JEFF MORTIMER is director of investment strategy at BNY Mellon. / COURTESY BNY MELLON
JEFF MORTIMER is director of investment strategy at BNY Mellon. / COURTESY BNY MELLON

Jeff Mortimer is director of investment strategy at BNY Mellon Wealth Management.
Mortimer, for more than two decades, has designed a data-driven model to track economic and stock-market cycles. He recently gave a presentation at the University Club in Providence detailing how the model can help guide business owners in the decision to either buy or sell a business.

PBN: Can you tell our readers a little bit about how your model helps business owners think about mergers and acquisitions?
MORTIMER:
It gives a nice window into where the public markets are and how that applies to one’s business. Linking the two up helps a business owner – who may not have any money invested in the stock market at all – watch how the market influences behavior. Should they add more staff? Should they feel comfortable selling their business in today’s world? Should they feel comfortable buying someone else’s business? Here’s a way to view the market with complete rigor and that’s where it’s been helpful. It’s an unbiased window into the link between public and private.
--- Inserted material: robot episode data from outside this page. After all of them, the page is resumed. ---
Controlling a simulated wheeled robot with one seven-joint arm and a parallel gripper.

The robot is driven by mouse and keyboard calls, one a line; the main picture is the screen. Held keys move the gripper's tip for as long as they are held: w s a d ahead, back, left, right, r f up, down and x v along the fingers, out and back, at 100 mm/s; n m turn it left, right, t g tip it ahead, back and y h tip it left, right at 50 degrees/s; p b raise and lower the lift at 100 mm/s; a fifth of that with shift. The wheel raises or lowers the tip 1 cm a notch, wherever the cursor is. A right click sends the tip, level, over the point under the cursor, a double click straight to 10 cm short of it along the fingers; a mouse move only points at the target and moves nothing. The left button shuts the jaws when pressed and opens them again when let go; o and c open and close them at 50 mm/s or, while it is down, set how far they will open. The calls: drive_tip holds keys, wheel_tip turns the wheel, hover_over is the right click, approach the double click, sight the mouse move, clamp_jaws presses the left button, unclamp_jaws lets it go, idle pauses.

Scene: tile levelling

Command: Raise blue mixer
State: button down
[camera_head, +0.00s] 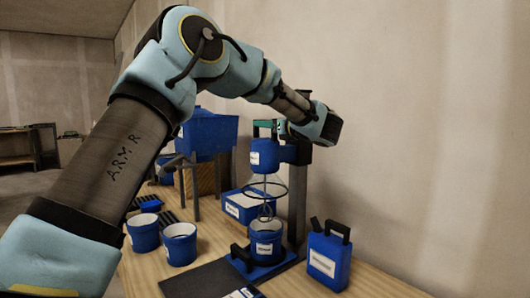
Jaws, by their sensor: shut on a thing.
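The blue mixer (265,152) hangs upright on a dark vertical stand, with its wire whisk (268,190) below it. A blue bucket (266,240) with a white label stands directly under the whisk. The whisk's lower end is close to the bucket's mouth; I cannot tell if it is inside. My gripper (283,128) reaches from the right to the top of the mixer, at its teal handle (265,124). It is shut on the mixer there, and the fingers are small and partly hidden by my wrist.
A blue jerrycan (324,260) stands right of the stand. Two open blue buckets (180,243) (143,232) stand to the left. A blue hopper (208,136) on legs and a blue box (246,205) are behind. A dark slab (205,281) lies in front. A wall closes the right side.

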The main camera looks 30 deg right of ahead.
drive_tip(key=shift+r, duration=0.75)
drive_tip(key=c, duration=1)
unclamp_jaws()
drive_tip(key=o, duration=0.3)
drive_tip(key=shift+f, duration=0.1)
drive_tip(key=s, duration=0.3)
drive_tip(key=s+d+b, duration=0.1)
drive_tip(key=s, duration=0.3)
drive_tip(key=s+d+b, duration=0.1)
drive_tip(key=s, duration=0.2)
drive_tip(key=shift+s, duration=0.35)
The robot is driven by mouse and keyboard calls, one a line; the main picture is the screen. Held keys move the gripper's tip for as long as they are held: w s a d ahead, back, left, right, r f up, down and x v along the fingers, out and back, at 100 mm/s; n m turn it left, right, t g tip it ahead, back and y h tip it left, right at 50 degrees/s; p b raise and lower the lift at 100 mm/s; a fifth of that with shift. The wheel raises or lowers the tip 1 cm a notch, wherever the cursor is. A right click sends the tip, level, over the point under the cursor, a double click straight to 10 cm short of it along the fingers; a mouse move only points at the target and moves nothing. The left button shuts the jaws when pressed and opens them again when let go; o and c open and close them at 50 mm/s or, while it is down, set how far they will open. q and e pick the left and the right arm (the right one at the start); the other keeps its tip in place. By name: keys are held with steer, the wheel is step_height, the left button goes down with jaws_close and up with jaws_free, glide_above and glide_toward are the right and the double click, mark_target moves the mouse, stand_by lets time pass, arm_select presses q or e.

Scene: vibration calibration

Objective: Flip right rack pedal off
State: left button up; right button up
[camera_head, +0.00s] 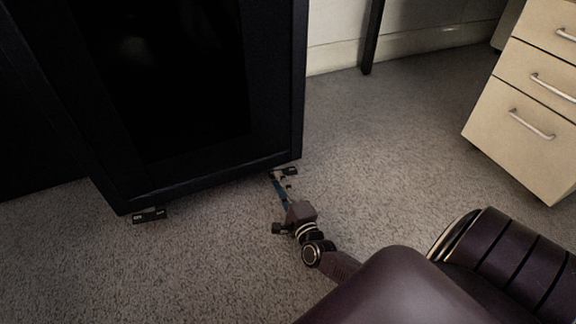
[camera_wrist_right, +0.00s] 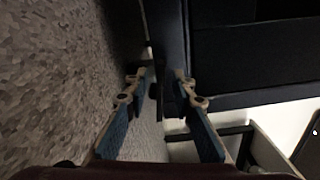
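The black rack (camera_head: 270,80) stands on the carpet at the left of the head view. Its right pedal (camera_head: 291,171) is a small dark piece at the rack's bottom right corner. Its left pedal (camera_head: 149,215) is at the bottom left corner. My right gripper (camera_head: 281,178) is low over the floor with its fingertips at the right pedal. In the right wrist view the fingers (camera_wrist_right: 160,82) are apart, with dark parts by the rack's edge between and beyond them. I cannot tell whether they touch the pedal, or which way it is flipped. My left gripper is not seen.
A beige drawer cabinet (camera_head: 520,110) with metal handles stands at the right. A pale wall with a baseboard (camera_head: 400,47) and a dark upright post (camera_head: 372,38) are behind. Grey carpet (camera_head: 385,140) between the rack and the cabinet is clear.

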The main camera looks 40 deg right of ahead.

PBN: Last year was a banner year for M&A activity, what does that mean for business owners this year?
MORTIMER:
The banner window that was open for 25 months closed Aug. 25 [last year]. Now buyers and sellers have equal skin in the game. That’s all that this means. The public market changes, the private market changes, so the allocation for our clients changes, but for the business owners it means that your ability as a seller to name your price and sit around and wait for multiple offers, that window closed. Now it’s going to be a tougher sale, it might not be quite the price that you would have gotten, or the multiple you would have gotten … those frothy days ended last summer.
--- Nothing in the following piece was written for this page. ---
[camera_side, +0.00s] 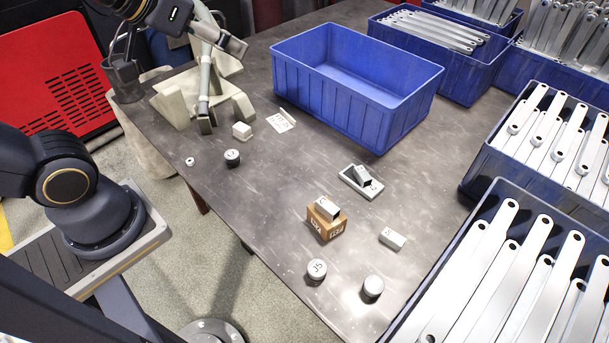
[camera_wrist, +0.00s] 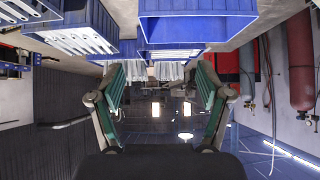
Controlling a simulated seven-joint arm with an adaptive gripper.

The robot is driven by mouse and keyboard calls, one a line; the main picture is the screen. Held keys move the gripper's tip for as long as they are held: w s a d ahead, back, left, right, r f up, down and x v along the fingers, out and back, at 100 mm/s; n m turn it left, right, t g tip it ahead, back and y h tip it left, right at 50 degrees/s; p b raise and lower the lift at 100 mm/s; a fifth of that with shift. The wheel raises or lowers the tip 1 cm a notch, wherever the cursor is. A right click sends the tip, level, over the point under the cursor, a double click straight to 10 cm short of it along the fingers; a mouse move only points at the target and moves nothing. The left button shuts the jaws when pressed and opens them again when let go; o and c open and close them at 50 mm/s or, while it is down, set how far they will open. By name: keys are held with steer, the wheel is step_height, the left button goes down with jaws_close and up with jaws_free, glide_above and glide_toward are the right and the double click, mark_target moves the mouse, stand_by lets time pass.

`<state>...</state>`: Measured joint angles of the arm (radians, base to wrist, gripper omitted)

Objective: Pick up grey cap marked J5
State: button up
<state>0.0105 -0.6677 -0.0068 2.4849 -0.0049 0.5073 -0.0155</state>
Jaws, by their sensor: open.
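The grey cap marked J5 (camera_side: 316,269) stands upright near the table's front edge in the side view, its marked top facing up. A second grey cap (camera_side: 373,287) stands to its right; I cannot read a mark on it. A darker cap (camera_side: 232,158) with a pale mark stands further back on the left. My gripper (camera_wrist: 160,85) shows in the wrist view with its two green-padded fingers wide apart and nothing between them. It is well away from the caps, and no cap can be made out in that view.
A wooden block (camera_side: 327,229) carrying a small metal block stands behind the J5 cap. A light block (camera_side: 392,238) lies to the right. A small tray (camera_side: 348,178) holds another block. An empty blue bin (camera_side: 330,105) stands behind; bracket-filled bins (camera_side: 450,262) line the right.

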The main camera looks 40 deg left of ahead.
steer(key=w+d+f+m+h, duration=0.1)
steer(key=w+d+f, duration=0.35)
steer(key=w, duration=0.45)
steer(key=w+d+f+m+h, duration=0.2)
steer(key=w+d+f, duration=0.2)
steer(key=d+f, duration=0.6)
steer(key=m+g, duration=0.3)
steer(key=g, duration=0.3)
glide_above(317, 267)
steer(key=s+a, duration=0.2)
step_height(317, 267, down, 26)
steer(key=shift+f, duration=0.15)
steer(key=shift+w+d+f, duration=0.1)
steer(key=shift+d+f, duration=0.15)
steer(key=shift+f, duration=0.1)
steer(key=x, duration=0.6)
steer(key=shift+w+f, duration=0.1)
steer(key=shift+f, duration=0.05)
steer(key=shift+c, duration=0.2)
PBN: How has the public equity market impacted M&A activity this year?
MORTIMER:
You look at the data and it shows the drop-off in M&A took place in the fourth quarter of last year. In January of this year, there were no public IPOs in our equity markets. None. And IPOs are now just beginning to come out after having really gone dormant for the past year.
PBN: How about volatility?
MORTIMER:
The volatility that happened in the equity markets scared people in the private transaction sector.
PBN: What’s your take on the current state of inflation?
MORTIMER:
You’re getting some wage pressure right now in the cycle. I also look at velocity of money, [which] continues to be dormant. Those are the two drivers of inflation historically, and while I continue to look at velocity of money and consider that an important variable that has been very favorable to low inflation, wage inflation is beginning to show some signs of awakening, which will help the employee, and give them a little more power. People are leaving jobs, people are finding other work, and higher pay, and you’re starting to see that take place and show up in the data.